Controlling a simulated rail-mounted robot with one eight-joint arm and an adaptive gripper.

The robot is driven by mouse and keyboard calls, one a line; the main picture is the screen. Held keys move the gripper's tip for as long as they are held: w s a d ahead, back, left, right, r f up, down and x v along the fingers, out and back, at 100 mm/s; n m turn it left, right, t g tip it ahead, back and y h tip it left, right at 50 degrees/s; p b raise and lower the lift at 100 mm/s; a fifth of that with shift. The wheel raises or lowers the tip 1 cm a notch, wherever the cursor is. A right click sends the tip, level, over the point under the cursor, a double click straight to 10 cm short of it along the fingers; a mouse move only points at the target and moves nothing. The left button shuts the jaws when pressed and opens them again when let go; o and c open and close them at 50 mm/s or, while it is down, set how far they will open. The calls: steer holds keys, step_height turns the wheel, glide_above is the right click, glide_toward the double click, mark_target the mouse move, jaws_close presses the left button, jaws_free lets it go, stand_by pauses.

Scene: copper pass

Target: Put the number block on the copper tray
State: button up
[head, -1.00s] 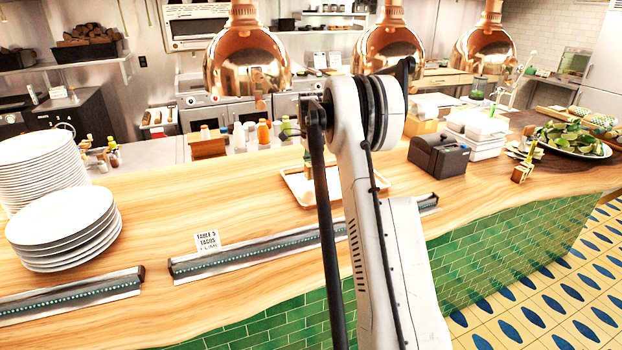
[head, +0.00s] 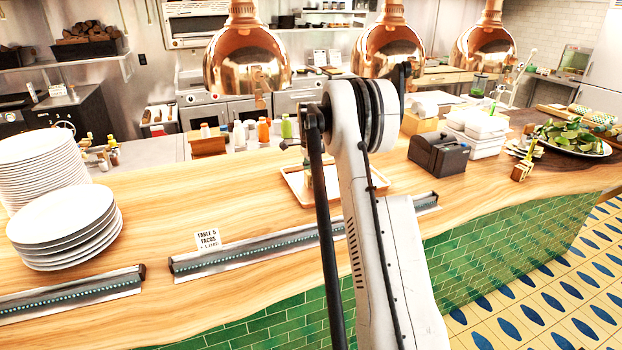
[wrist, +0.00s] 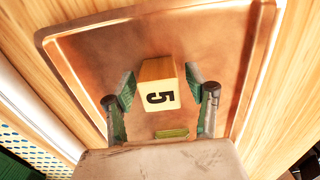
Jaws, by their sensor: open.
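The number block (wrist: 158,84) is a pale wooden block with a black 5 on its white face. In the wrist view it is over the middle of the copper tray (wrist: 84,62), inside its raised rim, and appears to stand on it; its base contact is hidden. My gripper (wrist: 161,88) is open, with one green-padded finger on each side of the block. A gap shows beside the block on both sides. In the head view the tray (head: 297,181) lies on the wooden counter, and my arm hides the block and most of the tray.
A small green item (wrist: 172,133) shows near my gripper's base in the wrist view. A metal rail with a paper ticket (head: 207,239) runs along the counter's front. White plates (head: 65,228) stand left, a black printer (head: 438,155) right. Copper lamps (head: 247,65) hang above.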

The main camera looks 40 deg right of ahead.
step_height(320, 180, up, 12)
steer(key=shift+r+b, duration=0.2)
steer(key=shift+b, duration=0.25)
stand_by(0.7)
____
:: WRITTEN EXERCISE ::
Leave out all pictures, then copy the remaining material exactly.

:: TASK OUTPUT ::
Controlling a simulated rail-mounted robot with one eight-joint arm and an adaptive gripper.

The robot is driven by mouse and keyboard calls, one a line; the main picture is the screen. Held keys move the gripper's tip for as long as they are held: w s a d ahead, back, left, right, r f up, down and x v along the fingers, out and back, at 100 mm/s; n m turn it left, right, t g tip it ahead, back and y h tip it left, right at 50 degrees/s; p b raise and lower the lift at 100 mm/s; a fifth of that with shift. The wheel raises or lowers the tip 1 cm a notch, wherever the cursor is. A right click sends the tip, level, over the point under the cursor, a double click straight to 10 cm short of it along the fingers; a mouse move only points at the target and moves nothing. The left button shuts the jaws when pressed and opens them again when let go; o and c open and close them at 50 mm/s or, while it is down, set how far they will open. The calls: steer holds keys, step_height turns the wheel, glide_above is the right click, glide_toward the double click, mark_target the mouse move, jaws_close presses the left button, jaws_free lets it go, stand_by pauses.

Scene: copper pass

Target: Put the number block on the copper tray
State: button up
[head, -1.00s] 
[head, +0.00s] 
[wrist, +0.00s] 
Jaws, by their sensor: open.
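The number block (wrist: 158,84) is a pale wooden block with a black 5 on its white face. In the wrist view it is over the middle of the copper tray (wrist: 84,62), inside its raised rim, and appears to stand on it; its base contact is hidden. My gripper (wrist: 161,88) is open, with one green-padded finger on each side of the block. A gap shows beside the block on both sides. In the head view the tray (head: 297,181) lies on the wooden counter, and my arm hides the block and most of the tray.
A small green item (wrist: 172,133) shows near my gripper's base in the wrist view. A metal rail with a paper ticket (head: 207,239) runs along the counter's front. White plates (head: 65,228) stand left, a black printer (head: 438,155) right. Copper lamps (head: 247,65) hang above.

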The main camera looks 40 deg right of ahead.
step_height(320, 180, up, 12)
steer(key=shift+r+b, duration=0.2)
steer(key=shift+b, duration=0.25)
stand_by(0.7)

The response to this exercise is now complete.